# Your objective
Extract, verbatim, all lines starting at the one containing "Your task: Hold" and ending with the final line of the listing, and no others.

____ Given data

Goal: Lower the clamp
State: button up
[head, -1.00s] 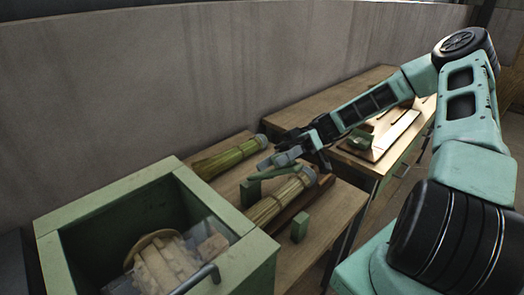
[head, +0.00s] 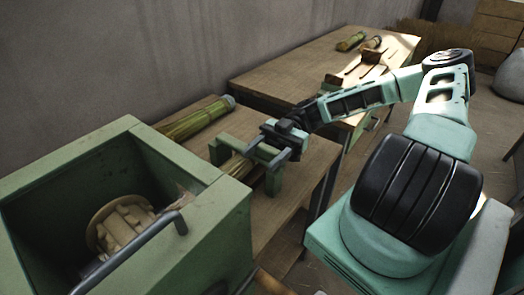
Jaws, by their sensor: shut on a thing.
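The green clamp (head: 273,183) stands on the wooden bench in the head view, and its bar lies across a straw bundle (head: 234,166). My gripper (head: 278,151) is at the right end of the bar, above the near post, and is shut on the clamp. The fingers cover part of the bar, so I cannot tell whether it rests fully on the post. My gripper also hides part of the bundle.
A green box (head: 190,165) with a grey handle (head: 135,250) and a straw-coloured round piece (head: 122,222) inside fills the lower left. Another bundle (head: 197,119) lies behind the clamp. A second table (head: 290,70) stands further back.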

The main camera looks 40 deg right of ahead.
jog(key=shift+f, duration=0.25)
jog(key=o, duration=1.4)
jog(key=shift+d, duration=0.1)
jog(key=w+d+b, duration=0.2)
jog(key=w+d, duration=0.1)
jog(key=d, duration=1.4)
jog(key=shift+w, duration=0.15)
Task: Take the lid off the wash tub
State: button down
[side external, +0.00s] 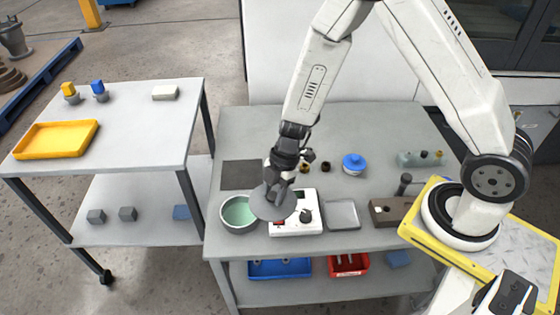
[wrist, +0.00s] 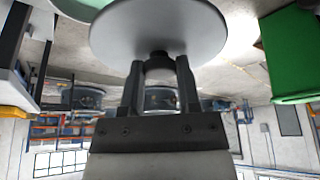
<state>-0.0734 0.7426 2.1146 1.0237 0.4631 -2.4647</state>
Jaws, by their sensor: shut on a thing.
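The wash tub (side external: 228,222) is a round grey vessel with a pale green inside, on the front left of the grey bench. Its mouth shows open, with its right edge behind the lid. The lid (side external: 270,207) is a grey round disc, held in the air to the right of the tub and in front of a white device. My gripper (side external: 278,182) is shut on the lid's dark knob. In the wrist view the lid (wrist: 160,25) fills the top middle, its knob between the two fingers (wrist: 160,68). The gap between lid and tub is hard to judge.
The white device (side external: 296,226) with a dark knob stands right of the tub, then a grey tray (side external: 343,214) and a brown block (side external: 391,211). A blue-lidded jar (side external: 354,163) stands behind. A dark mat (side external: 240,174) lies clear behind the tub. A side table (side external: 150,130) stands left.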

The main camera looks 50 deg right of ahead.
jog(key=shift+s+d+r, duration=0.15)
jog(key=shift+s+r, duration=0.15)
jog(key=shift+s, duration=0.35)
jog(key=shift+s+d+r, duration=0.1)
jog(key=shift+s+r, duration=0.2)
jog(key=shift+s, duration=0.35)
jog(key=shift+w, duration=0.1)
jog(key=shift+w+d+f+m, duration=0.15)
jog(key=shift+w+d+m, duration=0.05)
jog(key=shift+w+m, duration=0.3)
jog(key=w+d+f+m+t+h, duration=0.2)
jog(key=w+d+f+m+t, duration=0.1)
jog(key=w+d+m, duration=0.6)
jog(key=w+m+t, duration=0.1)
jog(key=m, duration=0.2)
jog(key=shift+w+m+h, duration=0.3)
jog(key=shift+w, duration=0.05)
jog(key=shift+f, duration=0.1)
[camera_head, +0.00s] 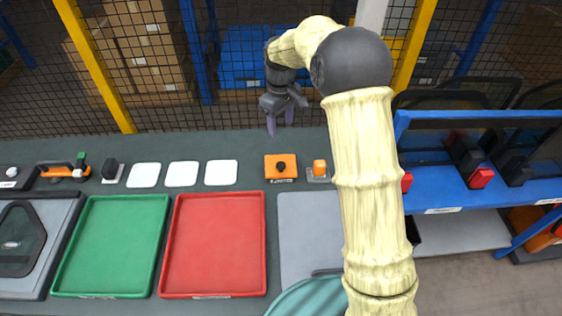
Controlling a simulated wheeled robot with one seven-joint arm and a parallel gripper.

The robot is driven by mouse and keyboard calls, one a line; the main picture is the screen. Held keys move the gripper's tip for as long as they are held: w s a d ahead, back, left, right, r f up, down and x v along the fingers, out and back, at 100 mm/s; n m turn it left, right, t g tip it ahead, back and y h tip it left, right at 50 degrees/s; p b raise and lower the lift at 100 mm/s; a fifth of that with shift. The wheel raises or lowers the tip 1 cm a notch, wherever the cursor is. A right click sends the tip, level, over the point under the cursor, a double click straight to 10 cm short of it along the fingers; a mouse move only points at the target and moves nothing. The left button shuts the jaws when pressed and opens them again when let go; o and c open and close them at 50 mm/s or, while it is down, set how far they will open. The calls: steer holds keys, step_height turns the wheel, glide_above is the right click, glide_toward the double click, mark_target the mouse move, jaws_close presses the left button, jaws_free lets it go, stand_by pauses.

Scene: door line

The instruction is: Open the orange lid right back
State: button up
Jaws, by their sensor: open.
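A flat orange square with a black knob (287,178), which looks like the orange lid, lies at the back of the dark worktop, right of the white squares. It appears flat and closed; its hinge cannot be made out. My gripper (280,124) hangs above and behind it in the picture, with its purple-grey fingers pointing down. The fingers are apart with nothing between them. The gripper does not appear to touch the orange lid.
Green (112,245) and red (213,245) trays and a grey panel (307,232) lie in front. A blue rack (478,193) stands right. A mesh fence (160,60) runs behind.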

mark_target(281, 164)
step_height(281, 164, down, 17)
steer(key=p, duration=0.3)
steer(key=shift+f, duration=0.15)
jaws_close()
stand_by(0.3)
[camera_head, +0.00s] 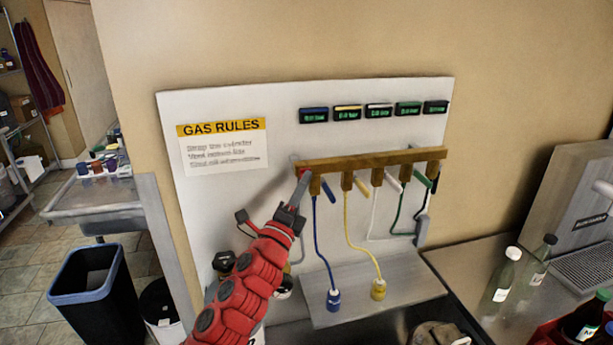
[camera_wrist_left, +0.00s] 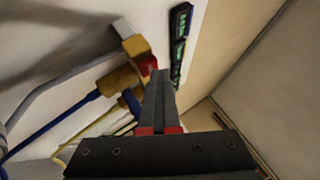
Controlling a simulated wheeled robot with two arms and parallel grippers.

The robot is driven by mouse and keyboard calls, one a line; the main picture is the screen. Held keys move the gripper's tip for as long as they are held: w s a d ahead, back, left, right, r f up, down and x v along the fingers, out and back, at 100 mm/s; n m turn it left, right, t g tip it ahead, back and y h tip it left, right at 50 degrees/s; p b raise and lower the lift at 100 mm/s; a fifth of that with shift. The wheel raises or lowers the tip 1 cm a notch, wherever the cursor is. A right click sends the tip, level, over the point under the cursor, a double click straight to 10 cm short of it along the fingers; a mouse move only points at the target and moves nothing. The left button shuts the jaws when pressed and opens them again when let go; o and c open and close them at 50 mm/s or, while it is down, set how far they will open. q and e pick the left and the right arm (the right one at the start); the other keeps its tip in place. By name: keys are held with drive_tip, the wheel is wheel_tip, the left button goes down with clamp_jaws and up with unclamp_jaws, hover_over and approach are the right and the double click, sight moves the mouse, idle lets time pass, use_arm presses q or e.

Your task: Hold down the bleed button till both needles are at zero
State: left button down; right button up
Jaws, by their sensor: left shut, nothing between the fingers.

________

# The completed task
Your task: Hold down the bleed button till both needles are at zero
State: left button down; right button up
Jaws, by their sensor: left shut, nothing between the fingers.

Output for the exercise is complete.